* START INFORMATION PROVIDED *
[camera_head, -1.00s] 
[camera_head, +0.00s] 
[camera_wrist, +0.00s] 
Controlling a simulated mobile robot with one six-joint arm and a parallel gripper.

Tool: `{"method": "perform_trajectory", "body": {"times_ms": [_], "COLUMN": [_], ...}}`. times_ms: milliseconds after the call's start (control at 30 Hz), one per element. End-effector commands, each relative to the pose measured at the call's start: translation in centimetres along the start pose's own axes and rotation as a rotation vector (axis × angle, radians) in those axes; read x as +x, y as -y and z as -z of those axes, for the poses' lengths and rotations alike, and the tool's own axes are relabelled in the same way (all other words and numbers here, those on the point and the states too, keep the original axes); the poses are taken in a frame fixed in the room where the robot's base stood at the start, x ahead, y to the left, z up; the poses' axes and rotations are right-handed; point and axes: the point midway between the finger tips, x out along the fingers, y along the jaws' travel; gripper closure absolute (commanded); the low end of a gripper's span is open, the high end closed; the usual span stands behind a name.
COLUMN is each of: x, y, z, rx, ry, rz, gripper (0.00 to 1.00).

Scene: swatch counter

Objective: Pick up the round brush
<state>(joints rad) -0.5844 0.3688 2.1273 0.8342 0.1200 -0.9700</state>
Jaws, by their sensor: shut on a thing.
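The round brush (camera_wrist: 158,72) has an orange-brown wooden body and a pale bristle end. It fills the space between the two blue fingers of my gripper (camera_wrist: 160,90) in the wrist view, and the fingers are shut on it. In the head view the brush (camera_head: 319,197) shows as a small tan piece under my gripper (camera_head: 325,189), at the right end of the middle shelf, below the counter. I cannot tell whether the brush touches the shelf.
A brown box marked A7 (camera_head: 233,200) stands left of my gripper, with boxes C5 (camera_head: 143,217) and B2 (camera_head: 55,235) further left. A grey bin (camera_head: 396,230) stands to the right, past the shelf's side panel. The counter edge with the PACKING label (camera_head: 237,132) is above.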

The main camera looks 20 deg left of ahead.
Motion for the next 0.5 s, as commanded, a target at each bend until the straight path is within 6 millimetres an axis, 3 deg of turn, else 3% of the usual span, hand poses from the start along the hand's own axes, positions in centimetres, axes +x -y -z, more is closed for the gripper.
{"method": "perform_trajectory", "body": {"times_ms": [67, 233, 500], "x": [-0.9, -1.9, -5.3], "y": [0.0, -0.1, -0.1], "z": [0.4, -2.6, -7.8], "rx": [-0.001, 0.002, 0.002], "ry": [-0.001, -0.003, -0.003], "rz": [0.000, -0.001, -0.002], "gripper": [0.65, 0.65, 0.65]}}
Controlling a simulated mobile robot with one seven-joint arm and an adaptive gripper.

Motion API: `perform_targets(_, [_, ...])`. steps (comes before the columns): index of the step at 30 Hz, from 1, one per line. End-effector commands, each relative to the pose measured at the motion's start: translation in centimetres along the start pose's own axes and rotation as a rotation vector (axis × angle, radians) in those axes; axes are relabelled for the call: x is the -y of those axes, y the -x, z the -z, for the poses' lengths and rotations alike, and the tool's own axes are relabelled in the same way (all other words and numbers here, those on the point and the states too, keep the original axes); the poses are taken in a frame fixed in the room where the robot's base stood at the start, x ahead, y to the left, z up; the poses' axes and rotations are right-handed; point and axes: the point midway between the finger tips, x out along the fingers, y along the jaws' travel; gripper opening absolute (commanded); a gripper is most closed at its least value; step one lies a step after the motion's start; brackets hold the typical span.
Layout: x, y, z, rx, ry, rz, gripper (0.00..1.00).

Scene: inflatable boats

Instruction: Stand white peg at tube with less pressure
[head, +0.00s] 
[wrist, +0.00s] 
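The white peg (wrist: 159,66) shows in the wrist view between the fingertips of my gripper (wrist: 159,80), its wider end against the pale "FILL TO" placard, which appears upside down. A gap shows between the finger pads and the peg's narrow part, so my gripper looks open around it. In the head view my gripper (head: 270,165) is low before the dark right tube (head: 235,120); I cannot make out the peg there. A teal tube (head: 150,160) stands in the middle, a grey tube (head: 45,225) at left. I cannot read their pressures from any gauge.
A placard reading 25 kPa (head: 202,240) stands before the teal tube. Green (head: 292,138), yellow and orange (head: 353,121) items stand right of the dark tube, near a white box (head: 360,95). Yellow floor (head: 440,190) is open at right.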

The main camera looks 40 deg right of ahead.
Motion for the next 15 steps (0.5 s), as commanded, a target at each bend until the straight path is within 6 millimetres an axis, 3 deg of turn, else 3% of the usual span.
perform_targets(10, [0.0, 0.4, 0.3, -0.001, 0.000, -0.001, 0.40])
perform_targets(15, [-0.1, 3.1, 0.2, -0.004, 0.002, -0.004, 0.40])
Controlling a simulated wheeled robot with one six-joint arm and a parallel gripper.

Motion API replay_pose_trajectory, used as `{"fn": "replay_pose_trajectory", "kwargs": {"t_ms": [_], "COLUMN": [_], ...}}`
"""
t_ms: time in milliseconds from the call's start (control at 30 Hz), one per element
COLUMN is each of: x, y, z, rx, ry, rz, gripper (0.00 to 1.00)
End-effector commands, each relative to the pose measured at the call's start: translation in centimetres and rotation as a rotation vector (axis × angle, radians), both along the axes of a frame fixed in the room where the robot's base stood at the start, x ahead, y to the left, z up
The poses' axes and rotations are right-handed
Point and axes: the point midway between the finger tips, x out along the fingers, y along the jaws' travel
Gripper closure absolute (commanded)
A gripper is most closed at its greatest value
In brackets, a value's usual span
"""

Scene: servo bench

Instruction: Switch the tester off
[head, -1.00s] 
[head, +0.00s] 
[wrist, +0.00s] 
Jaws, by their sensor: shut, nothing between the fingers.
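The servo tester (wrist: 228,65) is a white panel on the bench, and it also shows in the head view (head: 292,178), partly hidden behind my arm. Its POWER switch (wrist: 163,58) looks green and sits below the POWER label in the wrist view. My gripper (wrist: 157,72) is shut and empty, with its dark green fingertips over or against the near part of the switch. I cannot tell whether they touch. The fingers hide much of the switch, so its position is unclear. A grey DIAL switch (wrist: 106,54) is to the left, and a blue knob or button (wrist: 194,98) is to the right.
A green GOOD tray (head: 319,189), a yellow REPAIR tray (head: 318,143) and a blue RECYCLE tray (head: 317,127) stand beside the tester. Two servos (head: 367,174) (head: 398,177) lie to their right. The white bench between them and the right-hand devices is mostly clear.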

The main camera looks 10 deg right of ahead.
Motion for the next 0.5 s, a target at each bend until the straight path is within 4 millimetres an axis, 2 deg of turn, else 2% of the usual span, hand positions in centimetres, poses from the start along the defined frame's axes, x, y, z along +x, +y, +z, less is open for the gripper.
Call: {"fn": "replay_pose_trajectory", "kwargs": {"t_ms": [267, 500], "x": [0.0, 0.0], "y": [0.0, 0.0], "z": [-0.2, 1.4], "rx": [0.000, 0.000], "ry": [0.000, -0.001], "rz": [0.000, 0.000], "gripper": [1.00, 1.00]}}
* END INFORMATION PROVIDED *
■ EXERCISE DETAILS ■
Copy all the records above precisely.

■ SOLUTION BELOW ■
[camera_head, -1.00s] 
[camera_head, +0.00s] 
[camera_wrist, +0.00s] 
Controlling a simulated mobile robot with one six-joint arm and a parallel gripper.

Tool: `{"method": "perform_trajectory", "body": {"times_ms": [_], "COLUMN": [_], ...}}`. times_ms: milliseconds after the call's start (control at 30 Hz), one per element. End-effector commands, each relative to the pose measured at the call's start: translation in centimetres along the start pose's own axes and rotation as a rotation vector (axis × angle, radians) in those axes; read x as +x, y as -y and z as -z of those axes, for the poses' lengths and rotations alike, and the tool's own axes are relabelled in the same way (all other words and numbers here, those on the point and the states too, keep the original axes); the poses are taken in a frame fixed in the room where the robot's base stood at the start, x ahead, y to the left, z up; the poses' axes and rotations are right-handed; point and axes: the point midway between the finger tips, x out along the fingers, y along the jaws' travel; gripper closure absolute (commanded); the low end of a gripper's span is open, the high end closed; the usual span stands behind a name.
COLUMN is each of: x, y, z, rx, ry, rz, gripper (0.00 to 1.00).

Scene: swatch counter

Objective: Pick up the round brush
<state>(joints rad) -0.5844 0.3688 2.1273 0.8342 0.1200 -0.9700</state>
Jaws, by their sensor: shut on a thing.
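The round brush (camera_wrist: 158,72) has an orange-brown wooden body and a pale bristle end. It fills the space between the two blue fingers of my gripper (camera_wrist: 160,90) in the wrist view, and the fingers are shut on it. In the head view the brush (camera_head: 319,197) shows as a small tan piece under my gripper (camera_head: 325,189), at the right end of the middle shelf, below the counter. I cannot tell whether the brush touches the shelf.
A brown box marked A7 (camera_head: 233,200) stands left of my gripper, with boxes C5 (camera_head: 143,217) and B2 (camera_head: 55,235) further left. A grey bin (camera_head: 396,230) stands to the right, past the shelf's side panel. The counter edge with the PACKING label (camera_head: 237,132) is above.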

The main camera looks 20 deg left of ahead.
Motion for the next 0.5 s, as commanded, a target at each bend until the straight path is within 6 millimetres an axis, 3 deg of turn, else 3% of the usual span, hand poses from the start along the hand's own axes, positions in centimetres, axes +x -y -z, more is closed for the gripper.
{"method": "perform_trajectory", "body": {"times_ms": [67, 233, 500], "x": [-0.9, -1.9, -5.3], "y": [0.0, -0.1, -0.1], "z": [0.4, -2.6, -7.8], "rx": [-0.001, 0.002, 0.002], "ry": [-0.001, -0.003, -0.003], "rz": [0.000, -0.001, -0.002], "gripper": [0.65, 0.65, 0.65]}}
Controlling a simulated mobile robot with one seven-joint arm and an adaptive gripper.

Motion API: `perform_targets(_, [_, ...])`. steps (comes before the columns): index of the step at 30 Hz, from 1, one per line. End-effector commands, each relative to the pose measured at the motion's start: translation in centimetres along the start pose's own axes and rotation as a rotation vector (axis × angle, radians) in those axes; axes are relabelled for the call: x is the -y of those axes, y the -x, z the -z, for the poses' lengths and rotations alike, and the tool's own axes are relabelled in the same way (all other words and numbers here, those on the point and the states too, keep the original axes); the poses are taken in a frame fixed in the room where the robot's base stood at the start, x ahead, y to the left, z up; the poses' axes and rotations are right-handed; point and axes: the point midway between the finger tips, x out along the fingers, y along the jaws' travel; gripper opening absolute (commanded); a gripper is most closed at its least value; step one lies a step after the motion's start; brackets hold the typical span.
Layout: x, y, z, rx, ry, rz, gripper (0.00..1.00).

Scene: inflatable boats

Instruction: Stand white peg at tube with less pressure
[head, +0.00s] 
[wrist, +0.00s] 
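The white peg (wrist: 159,66) shows in the wrist view between the fingertips of my gripper (wrist: 159,80), its wider end against the pale "FILL TO" placard, which appears upside down. A gap shows between the finger pads and the peg's narrow part, so my gripper looks open around it. In the head view my gripper (head: 270,165) is low before the dark right tube (head: 235,120); I cannot make out the peg there. A teal tube (head: 150,160) stands in the middle, a grey tube (head: 45,225) at left. I cannot read their pressures from any gauge.
A placard reading 25 kPa (head: 202,240) stands before the teal tube. Green (head: 292,138), yellow and orange (head: 353,121) items stand right of the dark tube, near a white box (head: 360,95). Yellow floor (head: 440,190) is open at right.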

The main camera looks 40 deg right of ahead.
Motion for the next 15 steps (0.5 s), as commanded, a target at each bend until the straight path is within 6 millimetres an axis, 3 deg of turn, else 3% of the usual span.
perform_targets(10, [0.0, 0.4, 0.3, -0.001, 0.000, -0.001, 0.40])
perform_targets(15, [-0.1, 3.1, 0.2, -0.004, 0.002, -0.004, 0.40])
Controlling a simulated wheeled robot with one six-joint arm and a parallel gripper.

Motion API replay_pose_trajectory, used as `{"fn": "replay_pose_trajectory", "kwargs": {"t_ms": [_], "COLUMN": [_], ...}}`
"""
t_ms: time in milliseconds from the call's start (control at 30 Hz), one per element
COLUMN is each of: x, y, z, rx, ry, rz, gripper (0.00 to 1.00)
End-effector commands, each relative to the pose measured at the call's start: translation in centimetres and rotation as a rotation vector (axis × angle, radians), both along the axes of a frame fixed in the room where the robot's base stood at the start, x ahead, y to the left, z up
The poses' axes and rotations are right-handed
Point and axes: the point midway between the finger tips, x out along the fingers, y along the jaws' travel
Gripper closure absolute (commanded)
A gripper is most closed at its greatest value
In brackets, a value's usual span
"""

Scene: servo bench

Instruction: Switch the tester off
[head, -1.00s] 
[head, +0.00s] 
[wrist, +0.00s] 
Jaws, by their sensor: shut, nothing between the fingers.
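The servo tester (wrist: 228,65) is a white panel on the bench, and it also shows in the head view (head: 292,178), partly hidden behind my arm. Its POWER switch (wrist: 163,58) looks green and sits below the POWER label in the wrist view. My gripper (wrist: 157,72) is shut and empty, with its dark green fingertips over or against the near part of the switch. I cannot tell whether they touch. The fingers hide much of the switch, so its position is unclear. A grey DIAL switch (wrist: 106,54) is to the left, and a blue knob or button (wrist: 194,98) is to the right.
A green GOOD tray (head: 319,189), a yellow REPAIR tray (head: 318,143) and a blue RECYCLE tray (head: 317,127) stand beside the tester. Two servos (head: 367,174) (head: 398,177) lie to their right. The white bench between them and the right-hand devices is mostly clear.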

The main camera looks 10 deg right of ahead.
Motion for the next 0.5 s, a target at each bend until the straight path is within 4 millimetres an axis, 2 deg of turn, else 2% of the usual span, hand positions in centimetres, poses from the start along the defined frame's axes, x, y, z along +x, +y, +z, less is open for the gripper.
Call: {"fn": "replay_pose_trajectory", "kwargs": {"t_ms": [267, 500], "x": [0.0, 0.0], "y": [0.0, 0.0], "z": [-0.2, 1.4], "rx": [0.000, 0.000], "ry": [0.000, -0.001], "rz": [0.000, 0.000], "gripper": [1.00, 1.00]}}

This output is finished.